DIRECTIONS:
State how many lines of the records contain the string "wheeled". Give the number alone.

[Manipulation episode records]
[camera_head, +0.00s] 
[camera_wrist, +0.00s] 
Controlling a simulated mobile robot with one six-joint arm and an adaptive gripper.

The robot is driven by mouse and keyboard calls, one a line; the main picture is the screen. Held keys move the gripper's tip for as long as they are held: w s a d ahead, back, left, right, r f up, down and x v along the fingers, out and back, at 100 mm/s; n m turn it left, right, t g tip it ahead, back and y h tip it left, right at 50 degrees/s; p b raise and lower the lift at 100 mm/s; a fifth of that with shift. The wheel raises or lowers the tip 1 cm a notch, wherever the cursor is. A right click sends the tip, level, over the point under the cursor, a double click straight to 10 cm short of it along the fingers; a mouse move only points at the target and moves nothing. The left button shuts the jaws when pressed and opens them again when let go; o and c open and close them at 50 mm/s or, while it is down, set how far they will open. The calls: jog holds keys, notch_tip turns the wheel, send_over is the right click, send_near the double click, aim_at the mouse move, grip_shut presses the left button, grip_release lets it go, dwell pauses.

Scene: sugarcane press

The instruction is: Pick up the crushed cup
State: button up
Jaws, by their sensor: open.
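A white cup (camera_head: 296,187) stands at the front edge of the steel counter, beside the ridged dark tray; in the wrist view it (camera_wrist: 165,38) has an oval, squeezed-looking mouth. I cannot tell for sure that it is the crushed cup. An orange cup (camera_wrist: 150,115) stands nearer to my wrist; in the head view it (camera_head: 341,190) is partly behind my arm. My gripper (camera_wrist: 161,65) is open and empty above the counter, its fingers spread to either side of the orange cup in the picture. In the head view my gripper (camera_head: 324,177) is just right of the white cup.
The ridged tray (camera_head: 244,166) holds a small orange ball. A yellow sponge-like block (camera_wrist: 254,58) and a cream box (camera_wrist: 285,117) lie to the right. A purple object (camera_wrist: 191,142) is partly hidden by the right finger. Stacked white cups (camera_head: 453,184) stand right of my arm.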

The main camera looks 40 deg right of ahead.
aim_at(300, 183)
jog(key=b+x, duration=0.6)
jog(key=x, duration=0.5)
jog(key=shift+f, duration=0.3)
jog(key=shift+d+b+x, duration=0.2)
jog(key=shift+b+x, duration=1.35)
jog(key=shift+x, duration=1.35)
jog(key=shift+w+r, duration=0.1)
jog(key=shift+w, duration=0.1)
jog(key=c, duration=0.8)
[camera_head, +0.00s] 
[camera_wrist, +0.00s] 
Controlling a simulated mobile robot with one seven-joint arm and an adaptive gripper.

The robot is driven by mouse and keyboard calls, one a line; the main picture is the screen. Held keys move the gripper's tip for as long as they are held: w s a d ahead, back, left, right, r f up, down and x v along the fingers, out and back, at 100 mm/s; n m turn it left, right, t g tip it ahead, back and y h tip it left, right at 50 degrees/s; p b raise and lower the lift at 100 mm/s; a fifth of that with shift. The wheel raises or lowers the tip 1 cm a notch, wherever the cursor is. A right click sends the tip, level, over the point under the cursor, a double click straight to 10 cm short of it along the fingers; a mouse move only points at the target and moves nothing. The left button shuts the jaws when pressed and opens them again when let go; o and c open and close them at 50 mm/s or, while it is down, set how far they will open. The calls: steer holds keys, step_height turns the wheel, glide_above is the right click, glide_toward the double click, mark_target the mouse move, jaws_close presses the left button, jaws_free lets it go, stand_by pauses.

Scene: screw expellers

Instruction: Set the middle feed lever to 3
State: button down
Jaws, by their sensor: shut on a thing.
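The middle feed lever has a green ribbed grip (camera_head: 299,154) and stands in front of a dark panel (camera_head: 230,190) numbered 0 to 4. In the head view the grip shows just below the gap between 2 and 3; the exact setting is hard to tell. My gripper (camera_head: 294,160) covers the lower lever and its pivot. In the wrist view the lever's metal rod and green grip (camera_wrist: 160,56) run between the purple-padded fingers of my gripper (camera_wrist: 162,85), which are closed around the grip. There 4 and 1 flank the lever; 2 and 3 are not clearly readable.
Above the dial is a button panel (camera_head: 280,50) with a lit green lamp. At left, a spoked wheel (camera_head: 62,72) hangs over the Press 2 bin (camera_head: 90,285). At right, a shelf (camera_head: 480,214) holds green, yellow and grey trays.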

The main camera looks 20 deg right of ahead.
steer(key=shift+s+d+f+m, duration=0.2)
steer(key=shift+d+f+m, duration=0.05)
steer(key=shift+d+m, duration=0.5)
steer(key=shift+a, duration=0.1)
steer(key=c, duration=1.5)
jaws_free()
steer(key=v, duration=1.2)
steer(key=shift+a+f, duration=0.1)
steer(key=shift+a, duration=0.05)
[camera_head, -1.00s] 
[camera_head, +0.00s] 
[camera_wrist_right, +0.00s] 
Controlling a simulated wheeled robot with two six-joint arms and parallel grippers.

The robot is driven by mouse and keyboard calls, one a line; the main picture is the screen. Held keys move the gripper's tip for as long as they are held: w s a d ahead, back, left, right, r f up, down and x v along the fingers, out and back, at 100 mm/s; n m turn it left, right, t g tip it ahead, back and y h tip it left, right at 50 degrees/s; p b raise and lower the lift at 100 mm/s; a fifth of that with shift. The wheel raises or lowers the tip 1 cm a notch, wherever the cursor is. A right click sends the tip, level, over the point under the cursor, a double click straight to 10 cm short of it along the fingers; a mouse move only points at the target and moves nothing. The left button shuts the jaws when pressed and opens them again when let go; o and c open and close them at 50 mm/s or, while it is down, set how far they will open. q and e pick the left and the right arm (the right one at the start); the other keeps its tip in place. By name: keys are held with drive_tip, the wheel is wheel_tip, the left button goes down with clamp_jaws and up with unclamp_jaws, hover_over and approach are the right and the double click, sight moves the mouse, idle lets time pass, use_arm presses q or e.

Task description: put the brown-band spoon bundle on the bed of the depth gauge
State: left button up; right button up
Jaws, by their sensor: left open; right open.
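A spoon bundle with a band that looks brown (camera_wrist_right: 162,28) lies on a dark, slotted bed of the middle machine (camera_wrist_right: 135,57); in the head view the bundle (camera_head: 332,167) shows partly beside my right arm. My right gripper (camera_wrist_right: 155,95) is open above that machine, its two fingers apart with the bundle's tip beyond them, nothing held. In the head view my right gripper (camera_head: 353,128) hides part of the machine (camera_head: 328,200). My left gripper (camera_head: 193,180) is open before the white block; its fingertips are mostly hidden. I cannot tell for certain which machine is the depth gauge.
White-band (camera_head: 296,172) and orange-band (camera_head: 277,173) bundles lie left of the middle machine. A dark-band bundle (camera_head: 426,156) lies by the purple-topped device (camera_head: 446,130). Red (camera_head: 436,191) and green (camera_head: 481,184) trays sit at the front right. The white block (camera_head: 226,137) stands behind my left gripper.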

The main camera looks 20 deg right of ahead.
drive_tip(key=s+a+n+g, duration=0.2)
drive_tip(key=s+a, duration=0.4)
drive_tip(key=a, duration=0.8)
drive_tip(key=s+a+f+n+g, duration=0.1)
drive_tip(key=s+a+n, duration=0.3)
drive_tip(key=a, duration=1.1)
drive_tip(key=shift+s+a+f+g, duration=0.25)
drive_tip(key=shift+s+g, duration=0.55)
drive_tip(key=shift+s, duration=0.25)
* * *
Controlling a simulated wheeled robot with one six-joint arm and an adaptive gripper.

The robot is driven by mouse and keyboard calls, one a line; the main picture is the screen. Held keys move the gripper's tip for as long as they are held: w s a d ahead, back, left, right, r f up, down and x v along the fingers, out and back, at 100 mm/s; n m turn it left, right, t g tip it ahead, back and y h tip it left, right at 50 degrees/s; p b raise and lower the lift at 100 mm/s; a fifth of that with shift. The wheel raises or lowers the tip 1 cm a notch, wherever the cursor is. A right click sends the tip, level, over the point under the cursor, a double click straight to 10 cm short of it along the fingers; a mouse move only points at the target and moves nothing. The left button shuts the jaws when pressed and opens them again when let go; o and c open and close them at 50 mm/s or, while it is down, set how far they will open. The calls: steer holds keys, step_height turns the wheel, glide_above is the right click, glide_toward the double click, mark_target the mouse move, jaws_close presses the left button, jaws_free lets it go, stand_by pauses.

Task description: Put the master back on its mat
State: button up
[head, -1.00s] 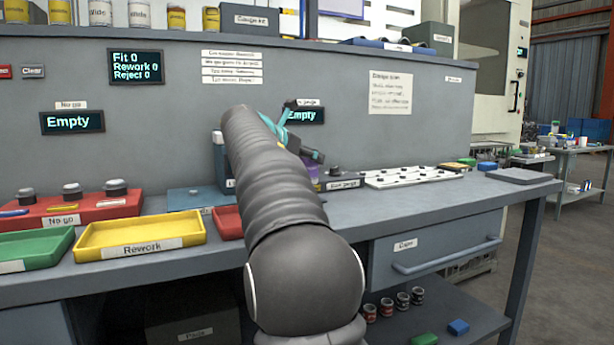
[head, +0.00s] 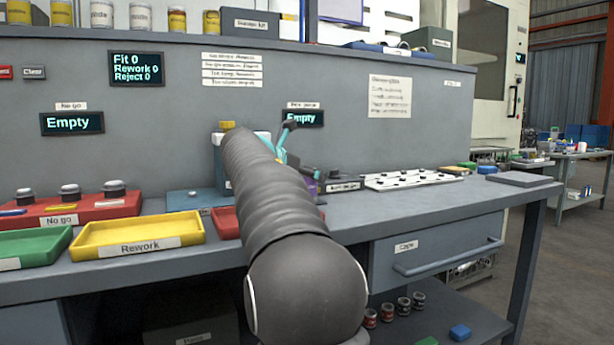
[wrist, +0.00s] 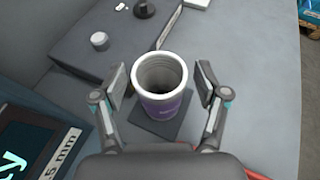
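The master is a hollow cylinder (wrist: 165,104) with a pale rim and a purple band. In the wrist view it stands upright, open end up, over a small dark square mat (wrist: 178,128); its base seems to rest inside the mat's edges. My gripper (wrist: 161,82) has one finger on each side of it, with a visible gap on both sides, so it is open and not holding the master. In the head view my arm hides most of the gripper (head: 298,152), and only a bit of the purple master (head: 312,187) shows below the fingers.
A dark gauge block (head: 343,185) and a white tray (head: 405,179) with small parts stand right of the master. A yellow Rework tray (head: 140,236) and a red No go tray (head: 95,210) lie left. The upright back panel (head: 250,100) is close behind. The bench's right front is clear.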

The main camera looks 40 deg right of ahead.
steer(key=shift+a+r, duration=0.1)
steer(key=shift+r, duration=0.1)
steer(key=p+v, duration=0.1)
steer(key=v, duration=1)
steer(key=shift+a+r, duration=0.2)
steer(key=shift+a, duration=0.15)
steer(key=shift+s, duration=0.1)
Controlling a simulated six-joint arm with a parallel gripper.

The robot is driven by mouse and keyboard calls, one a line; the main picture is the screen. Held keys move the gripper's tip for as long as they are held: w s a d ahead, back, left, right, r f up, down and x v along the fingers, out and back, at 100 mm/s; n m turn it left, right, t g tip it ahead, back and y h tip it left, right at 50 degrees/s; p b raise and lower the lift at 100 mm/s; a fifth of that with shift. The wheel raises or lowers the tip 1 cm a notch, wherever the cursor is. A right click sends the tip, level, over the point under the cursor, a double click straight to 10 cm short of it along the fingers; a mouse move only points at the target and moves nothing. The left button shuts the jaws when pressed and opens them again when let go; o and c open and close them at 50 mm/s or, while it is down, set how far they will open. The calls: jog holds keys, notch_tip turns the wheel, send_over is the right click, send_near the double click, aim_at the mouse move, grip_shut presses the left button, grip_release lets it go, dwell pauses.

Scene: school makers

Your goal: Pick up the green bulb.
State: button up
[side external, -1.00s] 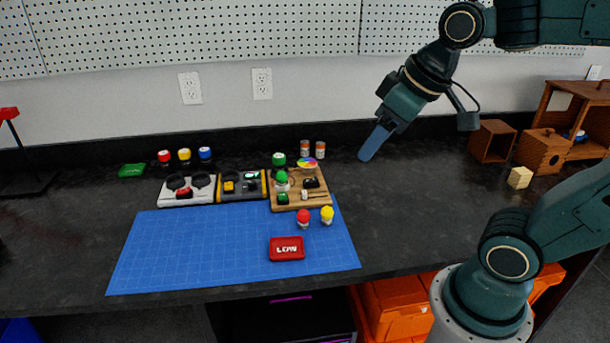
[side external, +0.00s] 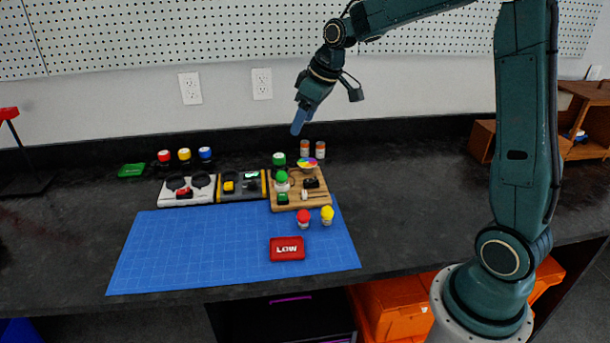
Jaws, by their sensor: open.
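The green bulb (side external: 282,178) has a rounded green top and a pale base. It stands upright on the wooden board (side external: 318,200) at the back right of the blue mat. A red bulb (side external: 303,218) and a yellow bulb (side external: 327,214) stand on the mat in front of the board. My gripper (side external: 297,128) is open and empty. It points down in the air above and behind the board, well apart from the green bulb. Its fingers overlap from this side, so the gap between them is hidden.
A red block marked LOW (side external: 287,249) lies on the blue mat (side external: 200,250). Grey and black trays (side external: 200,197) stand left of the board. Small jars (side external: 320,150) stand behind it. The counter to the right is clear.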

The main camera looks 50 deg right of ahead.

RESPONSE TO THE EXERCISE:
2